At several venues, fire marshals tried to stop the show. Lindy used to have to carry extra cash, and when the marshal told him that we could be fined if we lit up those helmets, Lindy pulled out his wad and asked, “How much?” In another city, the fire marshals required our roadies to wear firemen’s outfits, complete with helmets, when they lit us up. Mark Johnson, our tour manager, was, in some ways, the original Homer Simpson, so just imagine Homer with a full fire-retardant outfit trying to get it together to turn the right knobs and light the fire. It’s amazing we got through that tour alive.

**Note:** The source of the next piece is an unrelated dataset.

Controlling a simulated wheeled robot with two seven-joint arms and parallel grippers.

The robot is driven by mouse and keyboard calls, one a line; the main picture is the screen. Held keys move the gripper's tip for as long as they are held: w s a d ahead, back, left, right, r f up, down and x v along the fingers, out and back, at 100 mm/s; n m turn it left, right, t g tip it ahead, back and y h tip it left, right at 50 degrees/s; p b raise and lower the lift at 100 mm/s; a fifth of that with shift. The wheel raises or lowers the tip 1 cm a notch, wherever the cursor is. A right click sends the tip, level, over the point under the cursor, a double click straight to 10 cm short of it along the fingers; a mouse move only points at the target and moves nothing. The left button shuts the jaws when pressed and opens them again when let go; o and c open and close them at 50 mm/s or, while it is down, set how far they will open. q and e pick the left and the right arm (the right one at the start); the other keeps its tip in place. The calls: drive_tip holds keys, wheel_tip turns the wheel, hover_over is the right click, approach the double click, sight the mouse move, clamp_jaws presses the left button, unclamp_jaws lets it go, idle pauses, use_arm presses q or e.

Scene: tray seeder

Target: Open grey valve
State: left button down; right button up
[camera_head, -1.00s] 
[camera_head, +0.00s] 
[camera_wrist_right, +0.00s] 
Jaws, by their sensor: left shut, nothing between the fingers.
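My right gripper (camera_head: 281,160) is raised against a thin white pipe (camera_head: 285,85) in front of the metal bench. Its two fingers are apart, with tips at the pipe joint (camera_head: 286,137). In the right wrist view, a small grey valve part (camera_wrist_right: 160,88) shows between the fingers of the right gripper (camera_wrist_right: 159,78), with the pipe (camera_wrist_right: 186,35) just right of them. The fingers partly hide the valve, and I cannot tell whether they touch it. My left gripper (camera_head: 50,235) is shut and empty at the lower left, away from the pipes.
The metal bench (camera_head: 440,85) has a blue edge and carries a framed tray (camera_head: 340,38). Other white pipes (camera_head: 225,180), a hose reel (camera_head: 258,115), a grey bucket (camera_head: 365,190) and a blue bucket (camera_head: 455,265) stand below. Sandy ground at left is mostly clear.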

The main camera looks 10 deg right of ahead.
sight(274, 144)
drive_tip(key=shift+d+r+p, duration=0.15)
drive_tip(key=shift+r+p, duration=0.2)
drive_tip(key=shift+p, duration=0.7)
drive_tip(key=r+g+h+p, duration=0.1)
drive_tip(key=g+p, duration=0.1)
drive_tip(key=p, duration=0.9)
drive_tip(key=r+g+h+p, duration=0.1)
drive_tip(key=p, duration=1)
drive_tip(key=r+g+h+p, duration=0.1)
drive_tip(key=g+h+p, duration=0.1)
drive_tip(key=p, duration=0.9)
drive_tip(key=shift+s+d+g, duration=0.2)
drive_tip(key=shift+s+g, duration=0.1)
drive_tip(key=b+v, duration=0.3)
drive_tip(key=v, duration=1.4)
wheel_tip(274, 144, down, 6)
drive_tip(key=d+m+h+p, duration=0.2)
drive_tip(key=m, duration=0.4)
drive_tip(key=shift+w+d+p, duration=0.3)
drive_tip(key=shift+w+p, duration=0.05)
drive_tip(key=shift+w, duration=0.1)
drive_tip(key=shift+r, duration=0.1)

In September 1992 we played the MTV awards show and picked up two awards for the “Give It Away” video and the viewer’s choice award for “Under the Bridge.” It must have been awkward for Arik to be onstage accepting awards for work that John had done. We were full of ourselves and obnoxious and loud that night. When we went up to get the breakthrough video award for “Give It Away,” Flea simulated masturbation. I had a list of thirty people I wanted to thank: artists, musicians, filmmakers, scholars—and Satan. Back in Florida, my grandmother, who was a devout Christian, didn’t realize I was joking around and disowned me. A little while later, I asked my mom why I never got any letters anymore from Grandma Kiedis, and she said, “She thinks you’re in league with Satan.” I had to write Granny a postcard on her eightieth birthday, explaining that I wasn’t really a Satanist.

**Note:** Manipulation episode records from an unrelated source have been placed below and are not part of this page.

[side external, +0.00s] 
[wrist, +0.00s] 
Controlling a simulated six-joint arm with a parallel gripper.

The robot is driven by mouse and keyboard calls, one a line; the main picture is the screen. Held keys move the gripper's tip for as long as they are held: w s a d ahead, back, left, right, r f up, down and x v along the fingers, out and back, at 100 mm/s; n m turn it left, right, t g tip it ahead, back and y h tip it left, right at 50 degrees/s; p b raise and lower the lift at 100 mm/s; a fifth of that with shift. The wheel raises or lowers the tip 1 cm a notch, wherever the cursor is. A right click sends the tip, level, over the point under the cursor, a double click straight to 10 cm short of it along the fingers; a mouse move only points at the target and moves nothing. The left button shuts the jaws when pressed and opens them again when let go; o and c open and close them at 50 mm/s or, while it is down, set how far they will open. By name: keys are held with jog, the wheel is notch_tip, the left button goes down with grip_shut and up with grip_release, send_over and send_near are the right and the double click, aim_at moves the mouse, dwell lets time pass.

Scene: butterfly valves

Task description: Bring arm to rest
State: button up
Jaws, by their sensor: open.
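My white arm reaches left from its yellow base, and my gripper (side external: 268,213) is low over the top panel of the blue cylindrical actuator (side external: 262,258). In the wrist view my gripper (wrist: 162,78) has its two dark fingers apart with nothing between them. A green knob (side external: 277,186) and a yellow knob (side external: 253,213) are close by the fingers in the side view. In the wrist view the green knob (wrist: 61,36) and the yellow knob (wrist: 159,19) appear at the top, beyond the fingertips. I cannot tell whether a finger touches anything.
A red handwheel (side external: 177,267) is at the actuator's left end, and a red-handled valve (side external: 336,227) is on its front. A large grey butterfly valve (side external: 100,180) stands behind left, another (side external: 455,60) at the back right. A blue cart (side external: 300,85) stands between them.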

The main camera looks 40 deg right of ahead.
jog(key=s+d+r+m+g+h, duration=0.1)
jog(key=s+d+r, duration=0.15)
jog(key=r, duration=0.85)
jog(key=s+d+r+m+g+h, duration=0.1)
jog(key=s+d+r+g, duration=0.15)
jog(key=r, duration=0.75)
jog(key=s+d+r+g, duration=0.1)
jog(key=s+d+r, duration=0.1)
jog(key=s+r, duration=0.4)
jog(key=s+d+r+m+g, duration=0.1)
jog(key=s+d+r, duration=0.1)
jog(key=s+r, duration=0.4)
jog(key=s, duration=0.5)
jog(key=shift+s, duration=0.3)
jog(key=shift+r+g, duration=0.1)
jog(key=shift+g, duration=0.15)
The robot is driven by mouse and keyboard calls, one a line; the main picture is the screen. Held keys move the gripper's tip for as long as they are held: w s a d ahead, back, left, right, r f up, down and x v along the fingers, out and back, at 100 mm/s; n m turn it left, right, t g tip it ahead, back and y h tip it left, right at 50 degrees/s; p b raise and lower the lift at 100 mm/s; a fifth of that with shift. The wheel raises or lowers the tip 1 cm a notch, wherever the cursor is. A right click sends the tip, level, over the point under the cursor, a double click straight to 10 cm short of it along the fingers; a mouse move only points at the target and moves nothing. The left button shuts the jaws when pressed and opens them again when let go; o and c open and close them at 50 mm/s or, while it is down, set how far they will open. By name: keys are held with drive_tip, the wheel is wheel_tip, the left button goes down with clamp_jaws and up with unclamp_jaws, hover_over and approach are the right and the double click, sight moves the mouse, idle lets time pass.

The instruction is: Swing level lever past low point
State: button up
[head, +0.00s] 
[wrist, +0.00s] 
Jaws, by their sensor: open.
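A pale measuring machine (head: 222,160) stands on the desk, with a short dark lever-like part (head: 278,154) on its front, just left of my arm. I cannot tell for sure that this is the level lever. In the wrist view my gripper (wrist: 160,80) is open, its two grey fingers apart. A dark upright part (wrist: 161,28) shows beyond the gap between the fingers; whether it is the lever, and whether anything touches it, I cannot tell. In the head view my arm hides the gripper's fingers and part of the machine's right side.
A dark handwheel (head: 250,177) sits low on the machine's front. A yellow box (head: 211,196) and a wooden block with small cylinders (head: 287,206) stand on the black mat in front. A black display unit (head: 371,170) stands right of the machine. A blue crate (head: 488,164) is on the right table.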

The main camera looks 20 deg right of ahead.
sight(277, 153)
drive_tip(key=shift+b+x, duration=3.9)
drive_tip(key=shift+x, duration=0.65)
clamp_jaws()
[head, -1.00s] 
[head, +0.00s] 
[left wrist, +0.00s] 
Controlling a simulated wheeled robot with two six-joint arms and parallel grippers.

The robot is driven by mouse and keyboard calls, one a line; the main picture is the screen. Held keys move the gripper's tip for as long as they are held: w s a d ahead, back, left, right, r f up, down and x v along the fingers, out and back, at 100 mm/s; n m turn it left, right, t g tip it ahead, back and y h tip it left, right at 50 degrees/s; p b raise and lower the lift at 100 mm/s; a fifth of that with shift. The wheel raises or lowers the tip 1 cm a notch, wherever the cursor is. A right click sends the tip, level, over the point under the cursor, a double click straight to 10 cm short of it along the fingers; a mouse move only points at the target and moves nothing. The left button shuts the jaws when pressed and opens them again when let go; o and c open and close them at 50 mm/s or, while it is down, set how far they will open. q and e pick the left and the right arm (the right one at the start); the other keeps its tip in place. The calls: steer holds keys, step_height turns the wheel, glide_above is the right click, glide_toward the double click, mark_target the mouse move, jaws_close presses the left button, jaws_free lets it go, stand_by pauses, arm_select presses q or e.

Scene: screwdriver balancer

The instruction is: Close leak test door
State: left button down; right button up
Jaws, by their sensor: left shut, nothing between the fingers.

That fall we traveled to Australia and New Zealand to make up the dates we had canceled. Even though we weren’t on an arena level yet, since this was the first time we’d ever played there, the audiences were amazingly responsive. As soon as we set foot in New Zealand, I fell in love with the place. It seemed like a home away from home. There was more plant life than I’d ever seen, and towering majestic mountains and very few people. After our shows, everyone raced back home, but I decided to stay and explore the country.

I got a room in a cool art deco hotel in downtown Auckland and hung out with Greer, who was a native Kiwi. One night we were playing pool when a longhaired brunette goddess out of a Kiwi fairy tale walked into the room. She stood at the bar and watched me, and I got up the courage to approach her.

“What are you doing here?” I said, since she was out of place in the seedy bar.

“I came to find you,” she explained. “I heard you were in town, and I’ve come to get you.”

Julie got me, all right. We spent the rest of my stay together. We took a trip to the Rotorua, and checked out the giant hot mineral lakes and the mud pits. We broke into a national park and made love at the edge of a mud pit that was a big bubbling cauldron of steam and mud. On November 1, we celebrated my thirtieth birthday at the seaside home of Mr. and Mrs. Murdoch, who owned Warner Bros. records in New Zealand. They organized a beautiful picnic on the beach for me. It was a bittersweet milestone. I was far from home, surrounded by relative strangers. The band was doing great, but it also was not right. Ever since John left, we had kept forging on without stopping to look at the lack of perfection, just moving forward to try to keep it alive.